Прошло много лет с тех пор, как она в последний раз так развлекалась. Каждую ночь они выходили в город, как дети, ходили в кино и ночные клубы, где она обучала Рудольфа танцевать твист. Привыкнув к близости с женщинами постарше, он не показывал признаков того, что физическая сторона их связи интересует его меньше. «Наоборот, – смеется Мария, хотя она в самом деле заметила, что он не преувеличивал, когда говорил, что одержим Эриком Бруном. – Он никак не мог оставить эту тему и снова и снова повторял, как он им восхищается».

Кстати, Брун внушал большую страсть и ей самой – «возможно, она была влюблена». В 1959–1960 гг. их пару считали идеальной, но Брун, расстроенный из-за требовательности Марии и растущего непонимания с Баланчиным, решил вернуться в Данию. В начале лета 1960 г. две звезды воссоединились на время шестимесячных гастролей «Американского театра балета» по странам Восточного блока, однако атмосфера оставалась напряженной. Отчаянно скучая по маленькой дочери и не имея возможности танцевать с Эриком, который отменил спектакли из-за травмы, Мария чувствовала себя «совершенно заброшенной».

К тому времени, как они добрались до Москвы, Эрик полностью восстановился и находился в отличной форме. Марию утешили восторженные отзывы на их па-де-де Черного лебедя, однако не могла не заметить, что вне сцены Брун старается ее избегать. В Тбилиси она стала «очень требовательной, очень агрессивной». Поскольку гастроли близились к завершению, Эрик решил поставить все точки над i: «Я просто не мог с этим справиться и сказал ей, что больше не хочу ни танцевать с ней, ни разговаривать с ней, ни даже видеть ее».

Весной следующего года он, впрочем, сменил гнев на милость. Во время бродвейского сезона они снова исполняли дуэт Черного лебедя, а также тесно сотрудничали над постановкой Биргит Кульберг «Фрёкен Юлия» по пьесе Стринберга. Через несколько месяцев, услышав об их успехе, новый директор «Датского королевского балета» убедил Эрика пригласить Марию станцевать его в Копенгагене. Так как она стала первой приглашенной американской звездой в Копенгагене, она решила согласиться.
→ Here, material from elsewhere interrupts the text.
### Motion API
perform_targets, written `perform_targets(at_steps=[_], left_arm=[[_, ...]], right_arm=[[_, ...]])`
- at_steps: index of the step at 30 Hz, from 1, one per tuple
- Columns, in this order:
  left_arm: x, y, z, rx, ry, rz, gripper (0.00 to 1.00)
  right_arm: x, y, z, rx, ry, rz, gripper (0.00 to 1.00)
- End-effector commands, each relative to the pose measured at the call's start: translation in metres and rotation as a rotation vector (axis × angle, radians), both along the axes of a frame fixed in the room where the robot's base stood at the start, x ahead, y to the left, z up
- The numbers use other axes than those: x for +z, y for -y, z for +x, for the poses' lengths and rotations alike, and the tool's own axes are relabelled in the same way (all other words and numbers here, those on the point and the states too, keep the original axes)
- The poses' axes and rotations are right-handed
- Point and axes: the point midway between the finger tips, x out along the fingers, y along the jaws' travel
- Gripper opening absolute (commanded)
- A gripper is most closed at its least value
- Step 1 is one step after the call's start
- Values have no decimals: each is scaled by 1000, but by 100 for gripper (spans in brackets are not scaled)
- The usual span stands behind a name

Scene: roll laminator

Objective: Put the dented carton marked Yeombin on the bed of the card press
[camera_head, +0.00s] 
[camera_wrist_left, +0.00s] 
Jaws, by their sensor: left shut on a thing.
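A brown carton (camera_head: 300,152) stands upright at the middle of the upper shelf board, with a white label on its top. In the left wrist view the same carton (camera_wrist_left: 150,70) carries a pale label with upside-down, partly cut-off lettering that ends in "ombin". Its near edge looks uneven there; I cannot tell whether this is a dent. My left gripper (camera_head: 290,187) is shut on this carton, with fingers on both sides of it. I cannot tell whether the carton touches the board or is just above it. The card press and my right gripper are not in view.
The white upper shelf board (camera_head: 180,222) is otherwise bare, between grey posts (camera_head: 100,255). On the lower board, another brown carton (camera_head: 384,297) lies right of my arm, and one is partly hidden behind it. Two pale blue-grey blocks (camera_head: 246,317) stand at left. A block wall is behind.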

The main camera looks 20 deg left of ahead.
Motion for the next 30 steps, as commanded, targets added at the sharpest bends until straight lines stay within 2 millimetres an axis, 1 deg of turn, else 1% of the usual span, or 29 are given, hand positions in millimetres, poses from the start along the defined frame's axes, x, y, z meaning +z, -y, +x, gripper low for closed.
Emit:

Гуляя по Франкфурту с Рудольфом, Мария позвонила Эрику из телефона-автомата за его счет, чтобы дать ответ.

Услышав, что она собирается приехать в Данию, Эрик сразу поспешил убедиться, что она согласится на его условие, которое он предложил в письме: за пределами театра они встречаться не будут. «Ну разумеется», – презрительно ответила Мария и рассказала, что они в Германии. Потом попросила угадать, кто сейчас ее спутник. Вначале Эрик не поверил, что она стоит на улице «с замечательным русским танцовщиком», Мария передала трубку Рудольфу. На несколько секунд тот лишился дара речи. Эрик Брун был единственным танцовщиком, которого он считал равным себе, даже Пушкин называл Бруна «откровением». Один Тейя относился к нему пренебрежительно. «Брун холоден», – заметил он, когда они вместе смотрели фильм, на что Рудольф ответил своим ставшим знаменитым оксюмороном: «Да, он холодный как лед: дотрагиваешься до него, и он тебя обжигает». Впрочем, вскоре Рудольф пришел в себя и сообщил Бруну, что хочет приехать в Данию. Наблюдавшая за ним Мария заметила, как у него засверкали глаза и какое восторженное выражение появилось у него на лице, как будто он понял, что теперь перед ним весь мир.
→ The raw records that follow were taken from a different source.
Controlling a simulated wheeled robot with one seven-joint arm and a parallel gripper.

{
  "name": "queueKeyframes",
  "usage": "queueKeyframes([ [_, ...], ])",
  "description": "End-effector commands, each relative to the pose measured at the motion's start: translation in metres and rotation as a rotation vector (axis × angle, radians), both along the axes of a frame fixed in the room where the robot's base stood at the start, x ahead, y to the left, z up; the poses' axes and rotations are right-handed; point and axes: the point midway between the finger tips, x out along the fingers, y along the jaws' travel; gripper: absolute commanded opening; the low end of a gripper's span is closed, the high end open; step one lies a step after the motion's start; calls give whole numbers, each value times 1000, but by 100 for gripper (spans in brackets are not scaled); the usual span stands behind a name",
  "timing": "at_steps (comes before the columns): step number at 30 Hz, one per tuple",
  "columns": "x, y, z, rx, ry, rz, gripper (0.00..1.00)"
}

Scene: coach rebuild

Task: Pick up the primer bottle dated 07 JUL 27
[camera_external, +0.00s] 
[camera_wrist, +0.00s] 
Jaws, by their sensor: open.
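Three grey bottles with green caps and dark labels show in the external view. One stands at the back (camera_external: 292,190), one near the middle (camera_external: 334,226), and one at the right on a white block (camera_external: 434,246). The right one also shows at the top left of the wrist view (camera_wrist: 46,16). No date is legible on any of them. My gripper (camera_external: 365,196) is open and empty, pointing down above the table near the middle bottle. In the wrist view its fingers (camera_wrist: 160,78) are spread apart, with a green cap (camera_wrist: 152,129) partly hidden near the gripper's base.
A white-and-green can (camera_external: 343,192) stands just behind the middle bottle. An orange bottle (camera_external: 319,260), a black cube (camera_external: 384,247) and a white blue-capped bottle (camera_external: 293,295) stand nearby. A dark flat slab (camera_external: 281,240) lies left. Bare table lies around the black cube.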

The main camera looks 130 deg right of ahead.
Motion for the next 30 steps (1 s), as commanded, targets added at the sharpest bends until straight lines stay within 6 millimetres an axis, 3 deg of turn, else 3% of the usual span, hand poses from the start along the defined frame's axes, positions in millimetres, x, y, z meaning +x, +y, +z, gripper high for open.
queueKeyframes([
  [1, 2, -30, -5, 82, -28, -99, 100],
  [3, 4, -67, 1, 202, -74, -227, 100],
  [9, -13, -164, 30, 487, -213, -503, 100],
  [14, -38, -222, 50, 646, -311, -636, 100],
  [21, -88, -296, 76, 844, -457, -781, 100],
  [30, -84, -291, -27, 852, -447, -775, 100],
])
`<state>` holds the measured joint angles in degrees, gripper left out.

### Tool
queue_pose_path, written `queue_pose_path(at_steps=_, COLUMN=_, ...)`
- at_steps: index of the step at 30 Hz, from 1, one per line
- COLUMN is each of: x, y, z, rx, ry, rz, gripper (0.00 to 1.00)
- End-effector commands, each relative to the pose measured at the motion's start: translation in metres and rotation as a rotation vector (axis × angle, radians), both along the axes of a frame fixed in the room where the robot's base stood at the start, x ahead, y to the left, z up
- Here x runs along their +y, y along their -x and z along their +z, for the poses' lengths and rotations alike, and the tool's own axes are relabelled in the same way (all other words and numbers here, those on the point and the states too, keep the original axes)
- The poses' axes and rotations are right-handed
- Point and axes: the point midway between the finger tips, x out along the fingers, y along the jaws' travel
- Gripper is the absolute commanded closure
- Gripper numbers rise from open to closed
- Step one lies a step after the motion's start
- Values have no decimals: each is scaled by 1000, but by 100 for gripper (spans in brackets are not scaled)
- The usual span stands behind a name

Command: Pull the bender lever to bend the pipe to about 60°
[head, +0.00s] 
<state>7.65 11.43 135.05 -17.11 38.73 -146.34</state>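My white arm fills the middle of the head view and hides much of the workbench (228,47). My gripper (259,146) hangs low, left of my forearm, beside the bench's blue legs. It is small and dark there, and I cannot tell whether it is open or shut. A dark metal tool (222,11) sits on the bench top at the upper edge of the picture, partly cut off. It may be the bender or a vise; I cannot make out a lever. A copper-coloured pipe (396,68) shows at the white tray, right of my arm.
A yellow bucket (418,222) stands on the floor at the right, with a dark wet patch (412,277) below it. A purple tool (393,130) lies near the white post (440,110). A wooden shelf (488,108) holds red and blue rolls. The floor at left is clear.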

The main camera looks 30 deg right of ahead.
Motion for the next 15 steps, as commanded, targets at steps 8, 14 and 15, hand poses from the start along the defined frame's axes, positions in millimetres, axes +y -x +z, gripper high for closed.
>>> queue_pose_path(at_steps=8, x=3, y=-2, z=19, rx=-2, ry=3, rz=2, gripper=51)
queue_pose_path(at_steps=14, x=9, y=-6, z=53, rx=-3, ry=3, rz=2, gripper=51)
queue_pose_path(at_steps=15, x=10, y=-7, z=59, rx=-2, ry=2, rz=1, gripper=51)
Когда они прибыли в Копенгаген, там их уже ждали Элиза и ее няня; они остановились в «Лангелине», небольшом пансионе возле театра, где Мария забронировала номера для всех. Услышав, что он будет спать в отдельной комнате и что «больше ничего не будет», Рудольф дружелюбно ухмыльнулся и посмотрел на часы: «Итак… Сколько еще ждать?» Позже в тот вечер они перешли площадь и вошли в отель «Англетер», где Мария заказала «Ред спешиэлз» (шампанское с соком) и позвонила Эрику из бара, пригласив его присоединиться к ним.
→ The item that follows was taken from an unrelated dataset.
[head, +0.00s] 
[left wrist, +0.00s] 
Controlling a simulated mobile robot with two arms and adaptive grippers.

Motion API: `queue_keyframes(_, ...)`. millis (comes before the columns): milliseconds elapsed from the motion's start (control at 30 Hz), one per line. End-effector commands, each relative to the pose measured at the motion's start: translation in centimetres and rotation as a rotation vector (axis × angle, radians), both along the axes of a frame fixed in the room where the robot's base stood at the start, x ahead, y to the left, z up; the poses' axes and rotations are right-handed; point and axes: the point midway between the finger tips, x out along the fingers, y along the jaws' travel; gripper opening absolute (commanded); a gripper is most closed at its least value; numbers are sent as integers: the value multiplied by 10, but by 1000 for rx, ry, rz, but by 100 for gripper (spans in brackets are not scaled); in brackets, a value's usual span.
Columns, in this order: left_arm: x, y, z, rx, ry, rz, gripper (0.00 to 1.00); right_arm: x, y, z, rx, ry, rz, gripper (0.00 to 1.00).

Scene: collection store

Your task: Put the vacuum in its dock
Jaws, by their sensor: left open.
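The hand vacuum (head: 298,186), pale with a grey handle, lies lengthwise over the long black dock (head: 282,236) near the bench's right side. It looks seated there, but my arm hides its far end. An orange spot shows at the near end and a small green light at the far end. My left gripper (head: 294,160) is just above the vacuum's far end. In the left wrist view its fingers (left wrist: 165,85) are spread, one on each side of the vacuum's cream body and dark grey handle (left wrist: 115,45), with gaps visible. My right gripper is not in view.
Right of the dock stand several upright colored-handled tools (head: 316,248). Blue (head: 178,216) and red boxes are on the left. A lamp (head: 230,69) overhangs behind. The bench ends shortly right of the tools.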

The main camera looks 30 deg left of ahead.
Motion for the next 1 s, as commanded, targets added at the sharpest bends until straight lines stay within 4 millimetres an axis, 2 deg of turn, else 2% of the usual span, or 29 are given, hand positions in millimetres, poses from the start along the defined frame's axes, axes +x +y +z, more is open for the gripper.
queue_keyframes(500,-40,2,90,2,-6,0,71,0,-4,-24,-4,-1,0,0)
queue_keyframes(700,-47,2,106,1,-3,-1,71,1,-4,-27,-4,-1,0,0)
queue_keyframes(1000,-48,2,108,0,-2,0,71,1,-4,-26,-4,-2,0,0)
Был необычно теплый день для конца лета; войдя в бар, Эрик с удивлением увидел, что на молодом спутнике Марии свитер. Когда его глаза привыкли к полумраку, он отметил, что Рудольф, который был младше его ровно на десять лет, необычайно красив, «с определенным стилем… своего рода классом», а Рудольф, который, в свою очередь, смущенно разглядывал Бруна, был поражен классической красотой его благородного нордического лица – в любительском фильме Тейи его черты оставались неразличимыми. Хотя танцовщики не смотрели друг другу в глаза, Мария сразу поняла, что они понравились друг другу. Речь зашла о ближайших планах Рудольфа; на ломаном английском он ответил, что хочет танцевать в какой-нибудь ведущей европейской или американской труппе, но не знает, как этого добиться. Для разговора и чтобы дать Эрику понять всю глубину своего восхищения, Рудольф упомянул, как он заметил двух танцовщиков в Большом театре в их первый вечер в Москве. «Он знал, на кого он смотрит, и он видел нас там», – сказал Эрик своему биографу, Джону Грюэну, а Рудольф подтвердил: «Я умирал от желания поговорить с этими танцовщиками… но не посмел, потому что мне пригрозили исключением из училища… Поэтому разговаривал с ними глазами – просто глядя на них».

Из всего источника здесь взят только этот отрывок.